Cisco has patched several vulnerabilities affecting its Expressway Series collaboration gateways, two of them rated as critical severity and exposing vulnerable devices to cross-site request forgery (CSRF) attacks.

Attackers can exploit CSRF vulnerabilities to trick authenticated users into clicking malicious links or visiting attacker-controlled webpages to perform unwanted actions such as adding new user accounts, executing arbitrary code, gaining admin privileges, and more.

Unauthenticated attackers can exploit the two critical CSRF vulnerabilities patched today (CVE-2024-20252 and CVE-2024-20254) to target unpatched Expressway gateways remotely.

“An attacker could exploit these vulnerabilities by persuading a user of the API to follow a crafted link. A successful exploit could allow the attacker to perform arbitrary actions with the privilege level of the affected user,” Cisco warned.

“If the affected user has administrative privileges, these actions could include modifying the system configuration and creating new privileged accounts.”

A third CSRF security bug tracked as CVE-2024-20255 can also be used to alter vulnerable systems’ configuration and trigger denial of service conditions.

CVE-2024-20254 and CVE-2024-20255 impact Cisco Expressway Series devices with default configurations, while CVE-2024-20252 can only be exploited to attack gateways where the cluster database (CDB) API feature has been toggled on.

Cisco Expressway Series Release First Fixed Release
Earlier than 14.0 Migrate to a fixed release.
14.0 14.3.4
15.0 Not vulnerable.

The company says it will not release security updates for the Cisco TelePresence Video Communication Server (VCS) gateway to address the three vulnerabilities since it’s reached the end-of-support date on December 31, 2023.

Cisco’s Product Security Incident Response Team (PSIRT) has found no evidence of public proof of concept exploits or exploitation attempts targeting these vulnerabilities.
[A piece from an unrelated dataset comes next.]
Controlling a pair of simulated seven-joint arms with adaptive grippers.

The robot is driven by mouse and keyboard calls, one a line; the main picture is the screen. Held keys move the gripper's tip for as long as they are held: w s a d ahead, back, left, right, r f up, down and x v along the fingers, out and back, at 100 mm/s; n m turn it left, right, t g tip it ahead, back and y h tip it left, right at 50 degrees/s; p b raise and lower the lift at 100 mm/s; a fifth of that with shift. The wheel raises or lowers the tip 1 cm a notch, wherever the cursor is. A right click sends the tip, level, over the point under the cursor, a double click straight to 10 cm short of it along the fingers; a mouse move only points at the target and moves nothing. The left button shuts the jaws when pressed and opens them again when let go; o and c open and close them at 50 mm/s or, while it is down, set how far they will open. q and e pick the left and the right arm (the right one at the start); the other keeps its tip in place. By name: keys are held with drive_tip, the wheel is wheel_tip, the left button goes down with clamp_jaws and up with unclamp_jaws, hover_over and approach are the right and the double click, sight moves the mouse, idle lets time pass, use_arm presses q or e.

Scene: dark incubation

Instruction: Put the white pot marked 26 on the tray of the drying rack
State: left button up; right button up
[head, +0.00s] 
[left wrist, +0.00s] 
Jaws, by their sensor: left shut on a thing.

Last month, Cisco warned of a critical severity remote code execution flaw impacting its Unified Communications Manager (CM) and Contact Center Solutions products after patching a severe Unity Connection bug that could let unauthenticated attackers gain root privileges remotely.

In October, Cisco also released security patches for two zero-days that were used to compromise more than 50,000 IOS XE devices within a week.

Hackers exploited a second IOS and IOS XE zero-day last year in attacks, a bug that enabled them to execute arbitrary code, gain complete control of vulnerable systems, and trigger denial of service (DoS) conditions.